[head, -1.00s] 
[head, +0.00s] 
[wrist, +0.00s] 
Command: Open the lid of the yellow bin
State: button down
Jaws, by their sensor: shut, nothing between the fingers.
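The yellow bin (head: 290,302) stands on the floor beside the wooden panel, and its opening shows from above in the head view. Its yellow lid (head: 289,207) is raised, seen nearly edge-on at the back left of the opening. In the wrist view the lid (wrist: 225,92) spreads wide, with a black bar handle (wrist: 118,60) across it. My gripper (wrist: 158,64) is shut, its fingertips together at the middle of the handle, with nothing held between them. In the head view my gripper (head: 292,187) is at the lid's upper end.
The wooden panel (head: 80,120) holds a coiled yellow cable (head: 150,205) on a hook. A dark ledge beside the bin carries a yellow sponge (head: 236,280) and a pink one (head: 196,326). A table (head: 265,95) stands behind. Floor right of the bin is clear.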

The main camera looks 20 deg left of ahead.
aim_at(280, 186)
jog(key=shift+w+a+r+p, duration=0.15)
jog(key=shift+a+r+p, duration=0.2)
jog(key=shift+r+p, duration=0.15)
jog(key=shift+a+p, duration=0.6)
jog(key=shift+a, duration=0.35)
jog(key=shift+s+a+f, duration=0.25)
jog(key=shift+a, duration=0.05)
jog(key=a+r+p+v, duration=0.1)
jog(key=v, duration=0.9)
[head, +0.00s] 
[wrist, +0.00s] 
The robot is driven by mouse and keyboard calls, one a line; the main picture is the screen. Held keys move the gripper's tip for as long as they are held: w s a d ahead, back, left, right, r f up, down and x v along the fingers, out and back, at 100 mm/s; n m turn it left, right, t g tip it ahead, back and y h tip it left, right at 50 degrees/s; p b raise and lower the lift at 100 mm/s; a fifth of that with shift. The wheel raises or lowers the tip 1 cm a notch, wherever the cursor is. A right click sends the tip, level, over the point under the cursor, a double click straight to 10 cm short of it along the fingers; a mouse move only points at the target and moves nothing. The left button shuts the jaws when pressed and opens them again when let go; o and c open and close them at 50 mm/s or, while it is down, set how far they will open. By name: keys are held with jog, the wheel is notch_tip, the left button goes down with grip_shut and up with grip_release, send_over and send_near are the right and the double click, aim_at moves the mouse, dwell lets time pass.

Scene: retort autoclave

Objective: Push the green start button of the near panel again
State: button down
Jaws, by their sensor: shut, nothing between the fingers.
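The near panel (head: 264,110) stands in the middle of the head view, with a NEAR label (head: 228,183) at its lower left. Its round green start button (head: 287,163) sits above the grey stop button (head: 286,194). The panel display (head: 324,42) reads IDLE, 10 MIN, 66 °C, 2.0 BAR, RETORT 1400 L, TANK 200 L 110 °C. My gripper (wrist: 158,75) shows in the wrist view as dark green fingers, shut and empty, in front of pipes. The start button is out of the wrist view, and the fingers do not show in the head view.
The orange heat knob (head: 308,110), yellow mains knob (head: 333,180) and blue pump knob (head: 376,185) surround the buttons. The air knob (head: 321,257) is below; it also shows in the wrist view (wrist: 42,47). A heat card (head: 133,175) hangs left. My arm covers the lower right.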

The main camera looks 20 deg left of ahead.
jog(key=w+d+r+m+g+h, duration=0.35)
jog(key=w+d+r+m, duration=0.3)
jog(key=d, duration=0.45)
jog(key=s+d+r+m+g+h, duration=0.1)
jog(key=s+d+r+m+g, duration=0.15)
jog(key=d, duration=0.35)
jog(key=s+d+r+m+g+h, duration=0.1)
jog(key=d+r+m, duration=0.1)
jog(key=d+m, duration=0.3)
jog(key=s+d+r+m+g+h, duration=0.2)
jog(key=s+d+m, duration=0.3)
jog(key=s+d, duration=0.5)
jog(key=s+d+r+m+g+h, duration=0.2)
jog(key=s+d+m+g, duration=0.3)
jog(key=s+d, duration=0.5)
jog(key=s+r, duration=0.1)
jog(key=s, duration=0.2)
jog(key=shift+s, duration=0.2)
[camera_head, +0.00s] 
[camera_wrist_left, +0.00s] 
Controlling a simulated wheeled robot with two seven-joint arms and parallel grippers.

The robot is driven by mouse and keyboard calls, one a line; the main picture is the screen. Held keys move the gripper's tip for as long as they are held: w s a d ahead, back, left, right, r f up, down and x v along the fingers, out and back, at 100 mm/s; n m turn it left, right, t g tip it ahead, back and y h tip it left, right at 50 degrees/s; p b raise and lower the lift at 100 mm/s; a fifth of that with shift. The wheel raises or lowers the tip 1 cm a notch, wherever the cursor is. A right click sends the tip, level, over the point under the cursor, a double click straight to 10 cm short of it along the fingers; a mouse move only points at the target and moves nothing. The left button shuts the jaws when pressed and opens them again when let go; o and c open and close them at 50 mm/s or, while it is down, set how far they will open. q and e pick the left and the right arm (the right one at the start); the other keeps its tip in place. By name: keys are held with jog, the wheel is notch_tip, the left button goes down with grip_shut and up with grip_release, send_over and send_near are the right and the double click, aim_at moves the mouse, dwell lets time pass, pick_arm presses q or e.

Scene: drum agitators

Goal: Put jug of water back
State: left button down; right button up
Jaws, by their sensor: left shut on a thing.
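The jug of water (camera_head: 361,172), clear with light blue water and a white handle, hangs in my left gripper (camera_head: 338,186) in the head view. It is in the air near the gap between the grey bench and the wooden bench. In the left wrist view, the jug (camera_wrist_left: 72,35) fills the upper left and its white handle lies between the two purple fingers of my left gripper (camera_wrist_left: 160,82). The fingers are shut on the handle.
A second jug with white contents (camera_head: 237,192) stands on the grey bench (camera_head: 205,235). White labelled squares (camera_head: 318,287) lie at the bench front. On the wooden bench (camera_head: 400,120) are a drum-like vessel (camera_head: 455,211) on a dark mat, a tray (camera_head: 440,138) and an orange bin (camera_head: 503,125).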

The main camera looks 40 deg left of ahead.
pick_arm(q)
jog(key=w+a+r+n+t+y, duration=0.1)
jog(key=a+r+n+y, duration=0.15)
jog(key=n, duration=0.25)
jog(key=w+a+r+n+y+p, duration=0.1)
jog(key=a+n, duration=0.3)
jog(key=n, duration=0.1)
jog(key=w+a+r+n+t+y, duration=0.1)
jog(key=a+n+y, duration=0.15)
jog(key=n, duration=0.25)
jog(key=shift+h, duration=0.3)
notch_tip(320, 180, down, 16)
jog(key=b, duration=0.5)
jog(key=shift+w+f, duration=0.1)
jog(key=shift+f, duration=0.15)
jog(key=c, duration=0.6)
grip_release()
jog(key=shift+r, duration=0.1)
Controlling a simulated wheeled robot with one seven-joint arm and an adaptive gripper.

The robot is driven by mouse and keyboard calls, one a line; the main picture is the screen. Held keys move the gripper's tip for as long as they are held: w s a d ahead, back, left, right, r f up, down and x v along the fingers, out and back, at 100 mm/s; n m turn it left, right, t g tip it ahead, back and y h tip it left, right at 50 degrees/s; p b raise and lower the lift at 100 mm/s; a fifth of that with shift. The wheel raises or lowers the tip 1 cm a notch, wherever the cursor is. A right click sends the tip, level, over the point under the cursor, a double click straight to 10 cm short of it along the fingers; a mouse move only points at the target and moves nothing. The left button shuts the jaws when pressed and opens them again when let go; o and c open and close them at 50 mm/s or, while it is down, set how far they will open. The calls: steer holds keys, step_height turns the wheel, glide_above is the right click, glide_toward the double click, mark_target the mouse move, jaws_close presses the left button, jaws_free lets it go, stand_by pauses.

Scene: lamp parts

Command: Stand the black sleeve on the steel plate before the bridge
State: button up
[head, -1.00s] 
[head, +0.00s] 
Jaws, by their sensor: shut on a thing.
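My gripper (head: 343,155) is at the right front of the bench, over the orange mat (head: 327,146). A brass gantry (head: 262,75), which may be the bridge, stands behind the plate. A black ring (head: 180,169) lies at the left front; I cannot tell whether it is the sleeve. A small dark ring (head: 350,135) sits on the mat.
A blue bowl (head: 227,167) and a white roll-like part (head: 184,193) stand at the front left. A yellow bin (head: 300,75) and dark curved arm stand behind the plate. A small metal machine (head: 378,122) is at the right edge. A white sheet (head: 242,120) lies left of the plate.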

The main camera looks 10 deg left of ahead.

────────────────────

* _What needs to be done_
Write out each line exactly as it appears, from the line with "Scene: drum agitators" up to and including the line with "State: left button down; right button up".

* _Output for this task_
Scene: drum agitators

Goal: Put jug of water back
State: left button down; right button up

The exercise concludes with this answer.